> **Information shown**:
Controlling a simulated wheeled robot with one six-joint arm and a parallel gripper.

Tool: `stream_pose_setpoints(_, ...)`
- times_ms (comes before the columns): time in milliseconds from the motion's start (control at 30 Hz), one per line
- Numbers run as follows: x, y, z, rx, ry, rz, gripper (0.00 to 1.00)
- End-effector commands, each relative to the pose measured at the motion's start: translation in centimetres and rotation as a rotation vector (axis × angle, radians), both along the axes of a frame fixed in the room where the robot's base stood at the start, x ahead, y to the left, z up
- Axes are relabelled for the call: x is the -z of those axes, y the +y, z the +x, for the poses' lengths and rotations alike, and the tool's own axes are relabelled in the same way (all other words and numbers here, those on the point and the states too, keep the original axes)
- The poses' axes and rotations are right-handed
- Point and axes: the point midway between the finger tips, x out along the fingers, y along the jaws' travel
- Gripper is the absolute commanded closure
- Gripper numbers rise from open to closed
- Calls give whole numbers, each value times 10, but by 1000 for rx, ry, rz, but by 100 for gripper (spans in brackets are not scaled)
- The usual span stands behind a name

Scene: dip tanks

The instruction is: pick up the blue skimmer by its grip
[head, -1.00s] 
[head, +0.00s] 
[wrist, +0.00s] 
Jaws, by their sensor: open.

> **What you have to do**: Write out the whole listing again, exactly as it stands.

> **Output of the task**:
Controlling a simulated wheeled robot with one six-joint arm and a parallel gripper.

Tool: `stream_pose_setpoints(_, ...)`
- times_ms (comes before the columns): time in milliseconds from the motion's start (control at 30 Hz), one per line
- Numbers run as follows: x, y, z, rx, ry, rz, gripper (0.00 to 1.00)
- End-effector commands, each relative to the pose measured at the motion's start: translation in centimetres and rotation as a rotation vector (axis × angle, radians), both along the axes of a frame fixed in the room where the robot's base stood at the start, x ahead, y to the left, z up
- Axes are relabelled for the call: x is the -z of those axes, y the +y, z the +x, for the poses' lengths and rotations alike, and the tool's own axes are relabelled in the same way (all other words and numbers here, those on the point and the states too, keep the original axes)
- The poses' axes and rotations are right-handed
- Point and axes: the point midway between the finger tips, x out along the fingers, y along the jaws' travel
- Gripper is the absolute commanded closure
- Gripper numbers rise from open to closed
- Calls give whole numbers, each value times 10, but by 1000 for rx, ry, rz, but by 100 for gripper (spans in brackets are not scaled)
- The usual span stands behind a name

Scene: dip tanks

The instruction is: pick up the blue skimmer by its grip
[head, -1.00s] 
[head, +0.00s] 
[wrist, +0.00s] 
Jaws, by their sensor: open.

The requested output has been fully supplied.